In response, the government has introduced a swathe of measures designed to cool the market. Last year it imposed new restrictions on mortgage lending and multiple purchases, and slapped a punitive tax on quick-fire resales in an effort to discourage speculation.

More recently the authorities have moved to tighten monetary policy, draining liquidity from the banking system and raising interest rates four times in six months.

Yet although Wen's determination to bring prices under control may well be unswerving, he still faces a problem. The quirky nature of China's property market means that administrative measures like mortgage restrictions have little effect, while prices can react to interest rate increases by rising even faster, at least in the early stages of the tightening cycle.

Slapping loan-to-value limits on mortgages doesn't work on the mainland because as many as half of all buyers pay for their new properties entirely in cash, while most of the rest pay largely in cash. Meanwhile, families have little difficulty circumventing prohibitions on multiple purchases by individual buyers. Stories abound of married couples getting divorced in order to buy second properties.

Raising interest rates may not work very well either. In a research study published in March, Yao Shujie of Nottingham and Xian Jiaotong universities and his colleagues found that, in China, 'a contracting monetary stance is ineffective in curbing house prices'.

They argued that the rapid pace of urbanisation, coupled with demographic shifts, have created a chronic housing shortage in mainland cities despite mass construction programmes.

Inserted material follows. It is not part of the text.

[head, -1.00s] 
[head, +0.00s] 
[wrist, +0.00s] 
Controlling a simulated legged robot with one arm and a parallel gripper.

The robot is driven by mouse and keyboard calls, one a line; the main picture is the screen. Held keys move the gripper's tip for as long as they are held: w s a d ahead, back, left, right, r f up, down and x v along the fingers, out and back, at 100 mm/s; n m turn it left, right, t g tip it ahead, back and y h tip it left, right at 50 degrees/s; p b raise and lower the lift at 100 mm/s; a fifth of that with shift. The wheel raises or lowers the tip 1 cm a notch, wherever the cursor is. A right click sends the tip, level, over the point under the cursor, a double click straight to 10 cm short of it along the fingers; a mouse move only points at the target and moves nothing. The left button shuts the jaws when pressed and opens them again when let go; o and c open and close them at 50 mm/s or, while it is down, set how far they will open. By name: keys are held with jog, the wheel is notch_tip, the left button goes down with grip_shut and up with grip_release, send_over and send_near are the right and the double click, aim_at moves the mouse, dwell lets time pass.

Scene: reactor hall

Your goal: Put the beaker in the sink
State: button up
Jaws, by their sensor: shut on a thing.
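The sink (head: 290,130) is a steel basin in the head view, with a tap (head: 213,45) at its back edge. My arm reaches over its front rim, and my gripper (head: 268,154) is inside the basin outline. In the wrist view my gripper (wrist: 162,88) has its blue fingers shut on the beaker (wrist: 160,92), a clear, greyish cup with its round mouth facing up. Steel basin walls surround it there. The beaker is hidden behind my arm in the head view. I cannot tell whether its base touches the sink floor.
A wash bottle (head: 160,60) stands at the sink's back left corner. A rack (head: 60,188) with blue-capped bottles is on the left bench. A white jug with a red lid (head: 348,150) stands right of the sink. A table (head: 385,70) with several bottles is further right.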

With property ownership seen as an important badge of status and an essential prerequisite for a man hoping to marry, 'purchasing a house by young people is determined by the timing of marriage, not by a mere interest rate change', they argued. What's more, with home ownership regarded as one of the only reliable investments open to savers, 'when interest rates go up, families are more likely to bring forward their planned purchase rather than suspend or postpone it until interest rates come down'.

It may be irrational, but according to Yao and his co-authors, this rush to buy has created a strong and sustained upward momentum in home prices despite the central government's repeated attempts to cool the market.

On top of all that, local governments, which may rely on land sales to generate half their revenue, have a powerful incentive to encourage continued price rises, regardless of what the central government might want. As a result, the market has gone on climbing, with nationwide prices rising 2.5 per cent so far this year.

However, whether the trend can continue much longer is doubtful. Although prices are up over the past 12 months, as the charts below show, the government's cooling measures have led to a steep fall in transaction volumes.

At some point, with Wen still pledging to bring down prices, it is likely that the irrational sentiment that has propelled the market higher despite the government's cooling measures may go abruptly into reverse.

If, as Yao and his colleagues assert, home buyers take excessively high risks when prices are rising, driving the market higher still, it seems possible that they may well act equally illogically when the market turns around, cutting back too far on the risk they are prepared to run when prices begin to fall, exacerbating the slump.

If so, it would appear the mainland's housing market has only two settings: boom and collapse. In that case, Wen may well need that hard hat, as his determination to control prices risks bringing the market crashing down around his ears.